Robot state and action records
□ □ □

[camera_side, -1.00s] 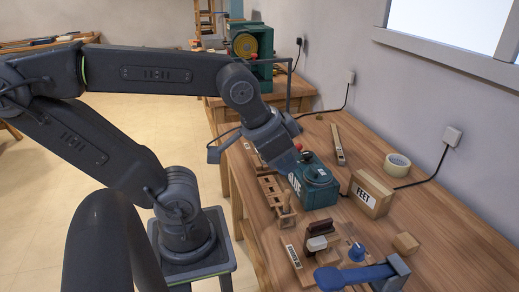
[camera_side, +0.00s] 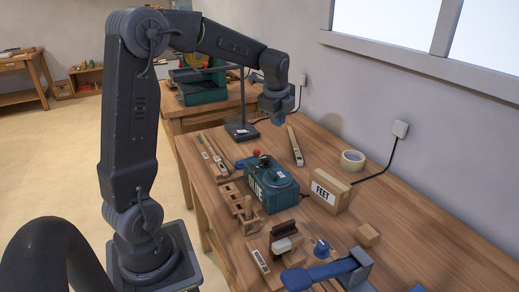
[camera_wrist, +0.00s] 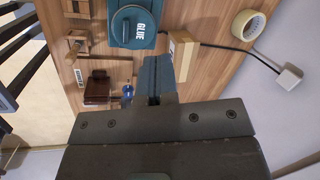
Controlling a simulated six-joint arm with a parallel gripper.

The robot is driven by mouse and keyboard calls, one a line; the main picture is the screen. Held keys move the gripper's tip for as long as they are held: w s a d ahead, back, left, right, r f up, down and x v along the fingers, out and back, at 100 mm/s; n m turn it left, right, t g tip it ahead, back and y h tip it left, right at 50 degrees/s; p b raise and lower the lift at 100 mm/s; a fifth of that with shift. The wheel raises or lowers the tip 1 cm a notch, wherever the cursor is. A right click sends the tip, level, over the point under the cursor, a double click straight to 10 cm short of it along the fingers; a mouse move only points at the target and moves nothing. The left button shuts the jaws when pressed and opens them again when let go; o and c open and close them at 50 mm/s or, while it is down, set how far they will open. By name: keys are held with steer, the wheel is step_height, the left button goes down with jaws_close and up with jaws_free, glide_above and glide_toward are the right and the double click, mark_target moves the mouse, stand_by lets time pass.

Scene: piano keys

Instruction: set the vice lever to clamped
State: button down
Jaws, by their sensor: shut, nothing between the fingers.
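The vice lever (camera_side: 320,274) is a blue bar near the bottom of the side view. It lies roughly level and points left from a grey-blue vice block (camera_side: 362,264) at the bench's near end. My gripper (camera_side: 277,120) is shut and empty, pointing down, raised above the bench behind the glue pot and far from the lever. In the wrist view the shut fingers (camera_wrist: 155,78) show in the middle. The vice and lever cannot be made out there; my gripper body covers that area.
The green glue pot (camera_side: 270,188), a FEET box (camera_side: 329,190) and a tape roll (camera_side: 353,160) stand on the bench between my gripper and the lever. A dark brown block (camera_side: 284,232) and a blue knob (camera_side: 321,248) are near the lever. A dark stand (camera_side: 241,130) rises behind.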

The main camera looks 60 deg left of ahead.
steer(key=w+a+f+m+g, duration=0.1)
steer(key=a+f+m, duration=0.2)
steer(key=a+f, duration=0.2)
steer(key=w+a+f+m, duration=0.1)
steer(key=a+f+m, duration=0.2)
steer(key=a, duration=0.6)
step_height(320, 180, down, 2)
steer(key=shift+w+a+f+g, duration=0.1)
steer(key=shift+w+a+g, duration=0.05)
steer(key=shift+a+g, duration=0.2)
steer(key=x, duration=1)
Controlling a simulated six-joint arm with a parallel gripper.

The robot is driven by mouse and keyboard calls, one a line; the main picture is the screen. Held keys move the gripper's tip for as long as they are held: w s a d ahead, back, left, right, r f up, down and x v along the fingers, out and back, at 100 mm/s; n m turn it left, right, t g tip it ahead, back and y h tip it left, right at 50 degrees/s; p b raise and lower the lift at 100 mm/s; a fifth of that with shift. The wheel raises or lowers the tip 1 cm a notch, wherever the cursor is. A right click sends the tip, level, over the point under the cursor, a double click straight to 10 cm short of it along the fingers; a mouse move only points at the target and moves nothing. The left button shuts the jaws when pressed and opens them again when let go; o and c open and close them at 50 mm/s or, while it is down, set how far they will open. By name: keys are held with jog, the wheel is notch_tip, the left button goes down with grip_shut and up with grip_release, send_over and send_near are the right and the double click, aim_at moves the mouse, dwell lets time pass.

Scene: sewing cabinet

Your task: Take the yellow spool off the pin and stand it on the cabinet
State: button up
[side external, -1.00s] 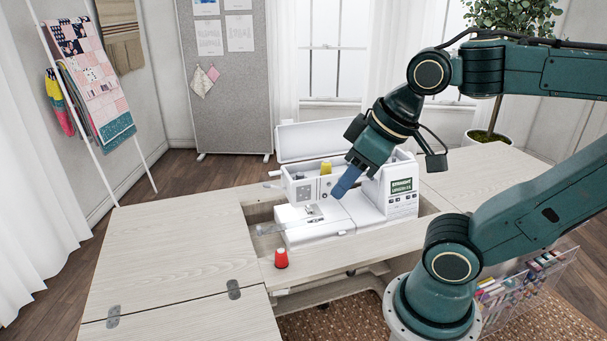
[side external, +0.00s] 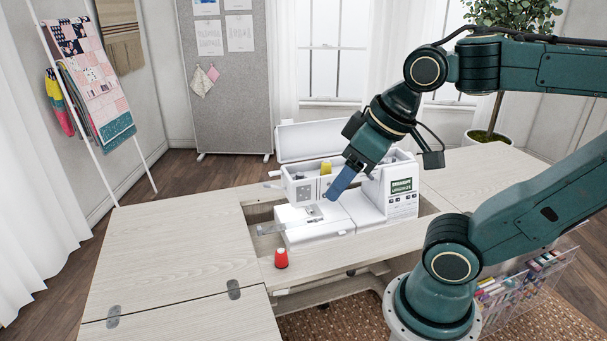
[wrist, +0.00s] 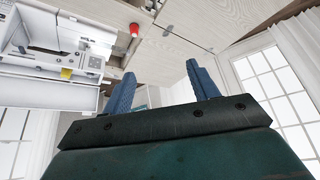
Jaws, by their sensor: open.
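The yellow spool (side external: 326,168) sits in the open top of the white sewing machine (side external: 362,211), beneath its raised lid. In the wrist view the yellow spool (wrist: 67,73) shows at the left, off to the side of my fingers. The pin under it is hidden. The cabinet (side external: 170,245) has a broad bare wooden top. My gripper (side external: 337,194) is open and empty, its blue fingers in front of the machine, to the right of the spool in the side view. In the wrist view the two blue fingers of my gripper (wrist: 160,85) stand well apart.
A red spool (side external: 281,258) stands on the cabinet's front strip; it shows in the wrist view (wrist: 134,29) too. The machine's raised lid (side external: 312,140) stands behind the yellow spool. A grey spool sits left of the yellow one. The left cabinet top is clear.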

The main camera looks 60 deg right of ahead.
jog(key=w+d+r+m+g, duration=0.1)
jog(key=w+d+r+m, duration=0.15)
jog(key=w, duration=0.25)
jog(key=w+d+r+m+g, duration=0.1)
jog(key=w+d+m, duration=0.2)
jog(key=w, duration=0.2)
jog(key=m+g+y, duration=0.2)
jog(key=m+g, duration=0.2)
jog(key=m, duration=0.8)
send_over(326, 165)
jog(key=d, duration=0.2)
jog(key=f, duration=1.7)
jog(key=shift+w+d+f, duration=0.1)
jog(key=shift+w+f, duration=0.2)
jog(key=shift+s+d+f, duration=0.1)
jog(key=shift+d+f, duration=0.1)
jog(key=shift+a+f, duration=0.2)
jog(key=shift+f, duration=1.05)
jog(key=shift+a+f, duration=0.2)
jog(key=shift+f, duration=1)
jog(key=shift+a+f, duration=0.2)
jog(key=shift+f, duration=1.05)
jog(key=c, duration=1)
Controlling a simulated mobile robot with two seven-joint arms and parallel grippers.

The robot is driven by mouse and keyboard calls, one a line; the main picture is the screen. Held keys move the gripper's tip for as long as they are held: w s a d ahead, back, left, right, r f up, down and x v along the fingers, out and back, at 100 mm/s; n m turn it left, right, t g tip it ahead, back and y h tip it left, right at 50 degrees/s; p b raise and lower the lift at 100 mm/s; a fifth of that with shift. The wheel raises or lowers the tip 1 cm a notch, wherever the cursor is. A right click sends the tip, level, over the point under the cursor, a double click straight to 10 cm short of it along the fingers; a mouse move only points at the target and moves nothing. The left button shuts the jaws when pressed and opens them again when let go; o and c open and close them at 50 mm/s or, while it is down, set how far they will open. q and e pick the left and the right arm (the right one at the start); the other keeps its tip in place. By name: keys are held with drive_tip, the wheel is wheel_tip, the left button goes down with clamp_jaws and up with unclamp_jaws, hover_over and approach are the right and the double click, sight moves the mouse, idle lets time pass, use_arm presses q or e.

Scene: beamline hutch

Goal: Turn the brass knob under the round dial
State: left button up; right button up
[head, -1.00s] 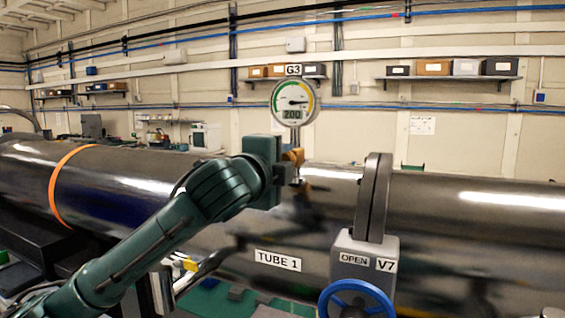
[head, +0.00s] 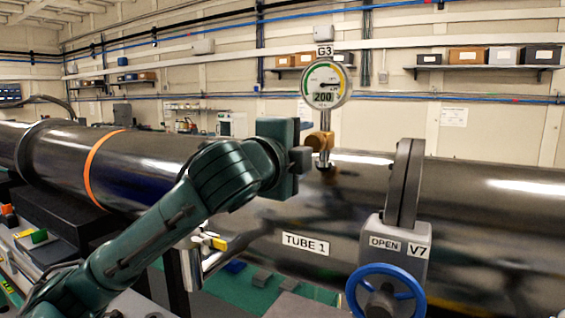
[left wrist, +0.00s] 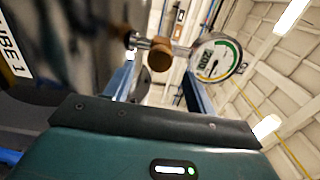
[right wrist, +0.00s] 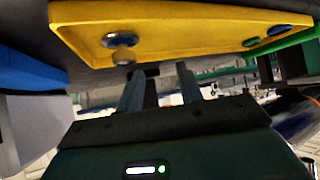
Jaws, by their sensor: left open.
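The round dial (head: 325,84) stands on a stem above the dark tube, under a G3 label, and reads 200. The brass knob (head: 319,141) sits on the stem just below it. In the left wrist view the knob (left wrist: 159,55) shows between the lines of my left fingers, with the dial (left wrist: 215,60) to its right. My left gripper (head: 303,159) is open, close to the left of the knob; contact cannot be told. My right gripper (right wrist: 162,75) is open and empty below a yellow panel (right wrist: 180,30), and is not in the head view.
The big tube (head: 380,190), labelled TUBE 1, runs across the view below the dial. Valve V7 (head: 405,240), marked OPEN, with a blue handwheel (head: 385,292), stands right of the knob. Shelves with boxes (head: 470,56) are on the back wall.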

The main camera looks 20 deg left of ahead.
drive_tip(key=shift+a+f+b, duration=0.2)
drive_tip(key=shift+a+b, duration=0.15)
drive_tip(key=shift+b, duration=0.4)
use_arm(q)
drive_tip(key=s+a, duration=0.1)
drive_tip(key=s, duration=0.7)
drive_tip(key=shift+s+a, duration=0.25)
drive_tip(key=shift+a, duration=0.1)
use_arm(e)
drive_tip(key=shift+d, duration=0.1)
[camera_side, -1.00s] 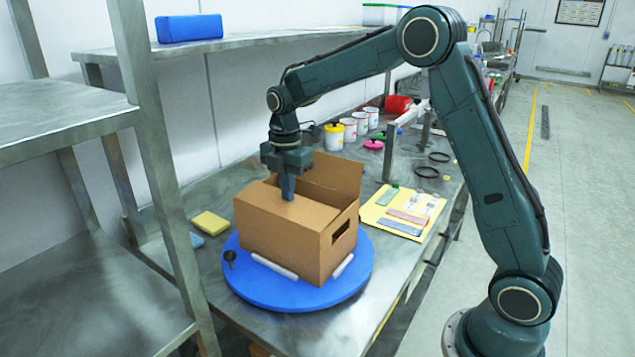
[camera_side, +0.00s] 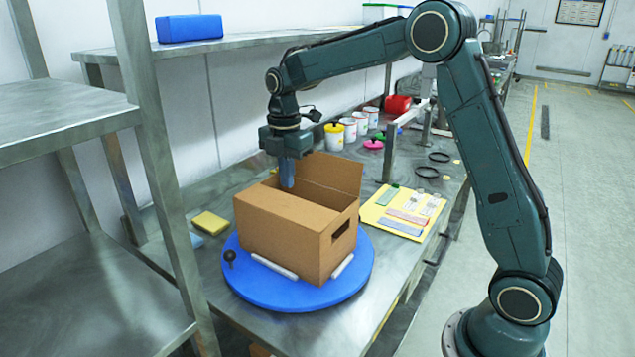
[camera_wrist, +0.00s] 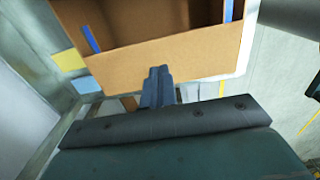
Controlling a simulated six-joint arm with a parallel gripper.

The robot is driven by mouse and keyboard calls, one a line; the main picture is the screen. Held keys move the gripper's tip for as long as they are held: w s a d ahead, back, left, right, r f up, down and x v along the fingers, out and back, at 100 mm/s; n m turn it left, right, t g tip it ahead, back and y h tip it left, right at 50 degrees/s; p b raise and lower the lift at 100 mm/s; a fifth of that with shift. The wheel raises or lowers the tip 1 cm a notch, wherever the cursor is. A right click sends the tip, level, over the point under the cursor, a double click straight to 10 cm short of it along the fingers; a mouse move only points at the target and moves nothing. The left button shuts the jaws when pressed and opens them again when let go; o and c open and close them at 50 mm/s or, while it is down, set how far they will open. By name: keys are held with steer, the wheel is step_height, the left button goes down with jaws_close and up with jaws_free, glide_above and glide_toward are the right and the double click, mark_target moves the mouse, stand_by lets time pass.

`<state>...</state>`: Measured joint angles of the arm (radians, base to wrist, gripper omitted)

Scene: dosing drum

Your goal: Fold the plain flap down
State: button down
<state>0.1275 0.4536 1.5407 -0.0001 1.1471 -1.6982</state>
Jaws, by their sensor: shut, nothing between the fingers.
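An open brown cardboard box (camera_side: 285,238) sits on a round blue turntable (camera_side: 300,296). A plain cardboard flap (camera_side: 335,172) stands up at the box's far side, above the rim. The near wall has no marks that I can see, and the right end has a dark hand hole. My gripper (camera_side: 288,180) points down over the box opening, its fingers shut and empty, left of the raised flap. In the wrist view my gripper (camera_wrist: 158,78) shows in front of a plain cardboard panel (camera_wrist: 175,60), with blue strips inside the box. Whether the fingers touch cardboard is unclear.
White bars (camera_side: 274,267) and a black knob (camera_side: 229,256) sit on the turntable beside the box. A yellow sheet (camera_side: 402,212) with cards lies to the right, a yellow sponge (camera_side: 210,223) to the left. Several paint pots stand behind. A metal shelf frame (camera_side: 160,150) rises at left.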

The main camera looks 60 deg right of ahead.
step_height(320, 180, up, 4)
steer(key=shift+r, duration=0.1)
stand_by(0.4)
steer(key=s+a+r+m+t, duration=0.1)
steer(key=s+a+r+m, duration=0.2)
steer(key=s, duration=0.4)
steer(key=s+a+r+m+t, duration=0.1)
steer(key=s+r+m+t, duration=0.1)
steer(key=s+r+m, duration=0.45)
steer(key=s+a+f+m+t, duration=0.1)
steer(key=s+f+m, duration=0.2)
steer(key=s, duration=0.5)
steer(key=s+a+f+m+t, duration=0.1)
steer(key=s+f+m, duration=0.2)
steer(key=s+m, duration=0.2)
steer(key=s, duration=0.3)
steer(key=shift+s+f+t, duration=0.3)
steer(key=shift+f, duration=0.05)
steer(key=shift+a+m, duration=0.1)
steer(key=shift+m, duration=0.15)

□ □ □

# PROBLEM TO SOLVE
Sift the material for lines with the string "Scene". Copy each one found.

# FINAL RESULT
Scene: piano keys
Scene: sewing cabinet
Scene: beamline hutch
Scene: dosing drum

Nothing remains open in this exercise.